While the war in Syria has received an on-going hum of news coverage since the start of the conflict against President Bashar al-Assad's regime in March 2011, Syria hasn't often been at the top of the news.

That's an oversight especially troubling considering that the number of registered child refugees fleeing Syria's violence has topped the 1 million mark, according to the UN, and more than 100,000 people have been killed in the conflict so far. That amounts to a war that has wiped out the equivalent of a city the size of Boulder, Colorado and sent roughly the same number of children as the population of Dallas, Texas fleeing from their homes.

But now there are photos and videos -- from journalists, freelancers and citizens alike -- pouring out of the suburbs of Damascus showing hundreds of alabaster bodies of children and adults who appear to have been killed by chemical attacks and showing scores more who are twitching and shuddering in what appear to be desperate measures to breathe.

Why have media published them? After all, it is a daily occurrence for newsrooms to make decisions not to show images of the world's realities, in part because they know that many, perhaps most members of their audiences do not want to see photos of violence. Indeed there are cautionary tales from almost every newsroom about outraged readers and viewers stopping their subscriptions or announcing the end of their broadcast or online loyalty to a news outlet because they found a certain published photo offensive.

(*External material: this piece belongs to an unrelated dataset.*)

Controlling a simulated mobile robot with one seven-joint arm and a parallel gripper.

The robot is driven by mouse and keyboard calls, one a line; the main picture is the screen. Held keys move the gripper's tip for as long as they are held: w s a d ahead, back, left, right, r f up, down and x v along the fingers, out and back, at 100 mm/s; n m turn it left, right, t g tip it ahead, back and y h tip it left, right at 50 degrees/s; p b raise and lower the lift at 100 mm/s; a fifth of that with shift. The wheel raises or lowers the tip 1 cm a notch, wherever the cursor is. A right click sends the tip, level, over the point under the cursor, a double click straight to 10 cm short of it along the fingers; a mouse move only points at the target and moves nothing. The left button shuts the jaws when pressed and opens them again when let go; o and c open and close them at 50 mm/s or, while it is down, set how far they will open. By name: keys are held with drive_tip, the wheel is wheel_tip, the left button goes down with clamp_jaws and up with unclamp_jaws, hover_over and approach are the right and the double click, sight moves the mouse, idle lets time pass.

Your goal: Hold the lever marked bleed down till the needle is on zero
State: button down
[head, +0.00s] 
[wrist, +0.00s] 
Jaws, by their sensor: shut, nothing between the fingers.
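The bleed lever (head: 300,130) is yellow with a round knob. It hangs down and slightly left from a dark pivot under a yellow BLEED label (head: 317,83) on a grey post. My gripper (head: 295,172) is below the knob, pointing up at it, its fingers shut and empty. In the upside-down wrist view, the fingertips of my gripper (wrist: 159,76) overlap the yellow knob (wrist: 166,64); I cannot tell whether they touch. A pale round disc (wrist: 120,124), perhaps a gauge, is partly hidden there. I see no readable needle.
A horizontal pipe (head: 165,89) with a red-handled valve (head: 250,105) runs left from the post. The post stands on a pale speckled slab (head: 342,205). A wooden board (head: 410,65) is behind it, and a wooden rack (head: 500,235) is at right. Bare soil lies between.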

So why have media been showing the photos from Syria?

First, because the photos and videos are sensational, in the most serious use of that term: the images show infants, children and adults in the suburbs of Damascus killed and injured by what appears to be a gas attack. There is real danger to democracy when journalists withhold news that has implications for our security, even when that news is disturbing, uncomfortable or overwhelming. It is especially on such occasions that there is a desperate need for information and transparency.

Second, media have published the images because, as outlets like The Atlantic Wire noted, they "are the only evidence we have of the devastation." With no formal UN or other international confirmation yet of whether chemical weapons really were used and no certainty yet about who may have deployed them, the photos appear to be -- even in our pixel-manipulating age -- the best evidence so far that a war crime has been committed. As one reader commented about a video of a stricken young girl that appeared in The Atlantic Wire:

We'd like to believe that it was a fake video... so that the horror depicted could be unreal. I fear this is a delusion. There are over 130 videos of the same event on YouTube this evening, some showing preschool children with pinpoint pupils, convulsing, twitching, foaming at the mouth like poisoned insects, before dying in the arms of their doctors and parents. There's no plausible way to fake such footage involving children so young.

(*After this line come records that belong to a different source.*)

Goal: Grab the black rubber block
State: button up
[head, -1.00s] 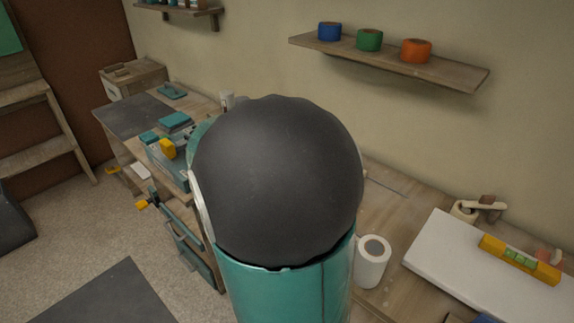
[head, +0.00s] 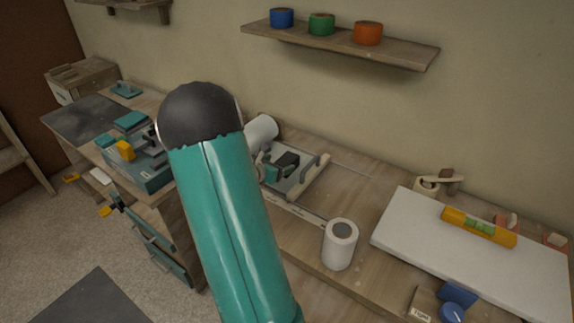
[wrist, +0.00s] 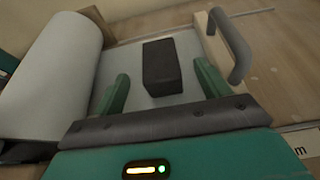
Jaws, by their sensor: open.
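The black rubber block (wrist: 162,67) lies on a grey tray (wrist: 188,44) with a handle on its right side. In the wrist view my gripper (wrist: 161,74) is open, with one green finger on each side of the block and visible gaps between. I cannot tell how high the fingers are above the tray. In the head view the block (head: 288,159) shows as a dark shape on the tray (head: 298,184), beside the teal of my gripper. My arm hides part of the tray's left side there.
A white cylinder (wrist: 50,75) lies close on the left of the tray. On the bench a white roll (head: 340,244) stands in front, and a white board (head: 400,235) with a yellow level (head: 478,227) lies right. A teal toolbox (head: 140,172) is at left. A shelf (head: 340,43) hangs above.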

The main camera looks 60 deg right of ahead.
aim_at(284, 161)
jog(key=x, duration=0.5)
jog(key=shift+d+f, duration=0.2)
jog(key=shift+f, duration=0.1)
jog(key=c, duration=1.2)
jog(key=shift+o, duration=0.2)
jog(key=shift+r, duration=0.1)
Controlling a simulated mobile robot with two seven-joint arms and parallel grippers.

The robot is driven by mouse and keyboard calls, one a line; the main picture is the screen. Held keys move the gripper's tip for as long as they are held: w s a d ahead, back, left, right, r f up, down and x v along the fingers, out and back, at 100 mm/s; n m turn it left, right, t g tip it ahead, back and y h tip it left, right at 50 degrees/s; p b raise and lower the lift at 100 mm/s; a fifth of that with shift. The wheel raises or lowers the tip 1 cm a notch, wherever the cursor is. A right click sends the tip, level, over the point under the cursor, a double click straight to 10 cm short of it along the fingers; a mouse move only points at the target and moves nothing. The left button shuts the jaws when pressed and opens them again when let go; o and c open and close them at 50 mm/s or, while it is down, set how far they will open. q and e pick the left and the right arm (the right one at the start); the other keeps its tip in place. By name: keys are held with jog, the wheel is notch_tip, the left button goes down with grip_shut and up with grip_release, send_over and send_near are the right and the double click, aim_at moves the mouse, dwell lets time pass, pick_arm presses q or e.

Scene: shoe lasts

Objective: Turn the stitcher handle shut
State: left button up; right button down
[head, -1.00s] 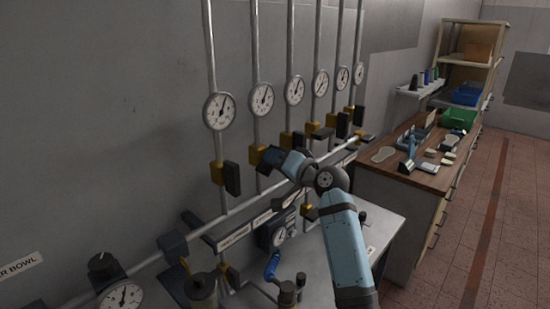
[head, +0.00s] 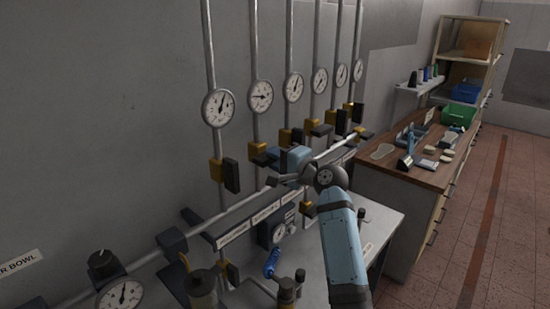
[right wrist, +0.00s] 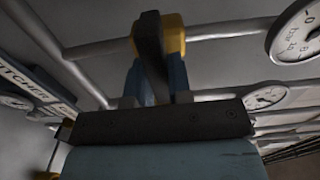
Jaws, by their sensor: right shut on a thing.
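The stitcher valve is on the second pipe from the left, with a yellow body (head: 257,149) and a dark lever handle (head: 266,158). The handle points out to the right, across its pipe. My right gripper (head: 277,157) is shut on this handle. In the right wrist view, the dark handle (right wrist: 151,50) lies between my two blue fingers, with the yellow body (right wrist: 173,35) just behind it. A label there is partly cut off and ends in "TCHER". The gauge (head: 260,95) above the valve has its needle pointing left. My left gripper is not in view.
Neighbouring pipes carry similar yellow valves; the first has a dark handle (head: 232,175) hanging along its pipe. A horizontal rail (head: 200,231) with labels runs below. A grey bench (head: 375,222) and a wooden-topped workbench (head: 430,178) stand to the right. The floor is clear.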

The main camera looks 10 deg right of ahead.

But why should you subject yourself to these horrifying still and video images?

Because this event is happening in our time and our world. If political leaders anywhere believe that the use of chemical weapons is a viable option to subdue opposition, it should be unthinkable that the rest of us be in ignorance of that.

Reuters reported that if the Syrian deaths are confirmed to be by gas, it would be "by far the worst reported use of chemical arms in the two-year-old civil war." The deaths would make the Syrians the victims of the most massive known use of chemical weapons since Iraqi leader Saddam Hussein dropped chemical weapons on the town of Halabja on March 16, 1988, an attack that killed an estimated 3,200 Kurds. And that attack? It was the most massive single gas attack since the World War I battle of Ypres, Belgium on April 22, 1915 when the German use of chlorine gas killed 5,000 French-Algerian troops and injured another 10,000, many of whom were disabled for the remainder of their lives. Wrote one correspondent about that attack:

Hundreds, after a dreadful fight for air, became unconscious and died where they lay -- a death of hideous torture with the frothing bubbles gurgling in their throats and the foul liquid welling up in their lungs. With blackened faces and twisted limbs, one by one they drowned -- only that which drowned them came from inside and not from out.

Photos exist of the victims of both those earlier attacks -- and on both those prior occasions when the images finally emerged, they not only served to confirm the use of poison gas but served to rally the world and make legal cases against the perpetrators of such attacks. Ten years after the use of gas in World War I, for example, when the photos of the gas victims were starting to emerge, 29 nations signed the Geneva Protocol outlawing the use of poison gases in war. (Sadly, it was another 50 years before the US Senate ratified the agreement at the end of the Vietnam War in 1975.)

When the best available evidence for a major news event is visual, and when that visual evidence is not itself an agent of fear-mongering (such as videos made by terrorist groups) journalists have the responsibility to publish that visual evidence and we the adult audience have the responsibility of looking at it -- forewarned of the horrors to be seen perhaps, but not coddled into a comfortable obliviousness.

Today the news is moving beyond the photos from Syria. Other events and issues clamor for our attention, including stories and questions about possible humanitarian abuses on all sides of the Syrian conflict.

But let us fight against compassion fatigue for the victims outside Damascus, even if the evidence is hard to look at, the situation is complex, and it appears that there are no political actors with absolutely clean hands.

Let us be witnesses to what is happening, and let us remember, so that when at some future date more confirmation comes that a crime against humanity has been committed, not only the perpetrator can be brought to justice, but we the people know enough to hold every political leader accountable to humanitarian standards.